Other Democrats and their media water carriers picked up the theme.

Atlantic contributor Peter Wehner went on Morning Joe and previewed a line that would appear in Biden’s speech, saying Republicans are a “dagger pointed at the throat of American democracy,” while New York Times writer Charles Blow said “the Republican Party itself is now a threat to our democracy.” The concept of MAGA Republicans as not merely disreputable, deplorable racists but an imminent terror threat is suddenly mainstream:

Does that sound like rhetorical flourishes, or are they deadly serious about fighting this “threat to the rule of law,” the “threat to our democracy,” and the “dagger pointed at the throat of American democracy”?

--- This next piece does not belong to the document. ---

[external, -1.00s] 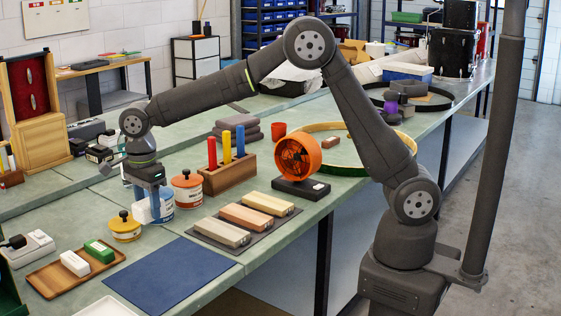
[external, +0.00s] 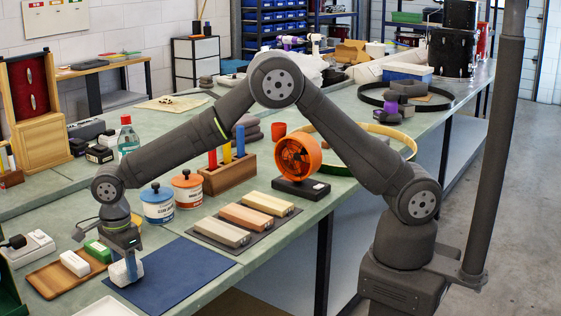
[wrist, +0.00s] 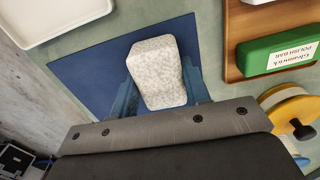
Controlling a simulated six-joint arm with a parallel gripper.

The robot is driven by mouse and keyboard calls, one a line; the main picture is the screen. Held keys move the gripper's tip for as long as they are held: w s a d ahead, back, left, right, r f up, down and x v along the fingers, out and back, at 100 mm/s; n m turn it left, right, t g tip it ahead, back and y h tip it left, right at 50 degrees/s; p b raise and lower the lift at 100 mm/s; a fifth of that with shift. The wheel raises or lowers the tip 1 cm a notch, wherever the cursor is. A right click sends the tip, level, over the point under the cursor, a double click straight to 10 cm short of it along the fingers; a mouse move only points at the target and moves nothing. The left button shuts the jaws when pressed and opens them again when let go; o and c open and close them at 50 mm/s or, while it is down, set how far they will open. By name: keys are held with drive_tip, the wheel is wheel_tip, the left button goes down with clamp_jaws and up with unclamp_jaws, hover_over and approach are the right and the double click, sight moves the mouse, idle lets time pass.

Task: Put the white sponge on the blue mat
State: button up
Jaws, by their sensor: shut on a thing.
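The white sponge (external: 119,273) is a pale speckled block held between the fingers of my gripper (external: 126,267). In the wrist view the sponge (wrist: 158,72) is gripped at its sides by the blue fingers of my gripper (wrist: 160,95). The blue mat (external: 180,275) lies flat on the green bench. In the wrist view the sponge appears over the blue mat (wrist: 85,75). In the external view it is at the mat's left part. I cannot tell whether its underside touches the mat.
A wooden tray (external: 55,284) with a white block (external: 74,263) and a green polish bar (external: 97,250) is just left of my gripper. A white tray (wrist: 50,18) lies beside the mat. Tins (external: 158,203) stand behind it, sanding blocks (external: 222,231) to the right.

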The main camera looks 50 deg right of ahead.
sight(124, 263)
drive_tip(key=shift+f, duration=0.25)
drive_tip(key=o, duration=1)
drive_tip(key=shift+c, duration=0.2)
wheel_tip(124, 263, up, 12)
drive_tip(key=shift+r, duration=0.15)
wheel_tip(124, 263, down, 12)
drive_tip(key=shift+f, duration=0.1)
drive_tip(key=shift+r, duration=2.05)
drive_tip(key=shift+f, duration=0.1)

The president and all those good little Democrats will tell us, “Well, we don’t really mean all Republicans. Just the bad ones who support Trump and believe in making America great again.” But 74 million people voted for Donald Trump in 2020. It’s pathetically stupid to believe that all of these people are a threat.

But Biden needs an enemy. And if the Democrats are able to generate enough hysteria, enough fear about “MAGA extremists,” they may yet hang on to Congress.

If that happens, the next two years will be a nightmare that most on the right would prefer not to experience.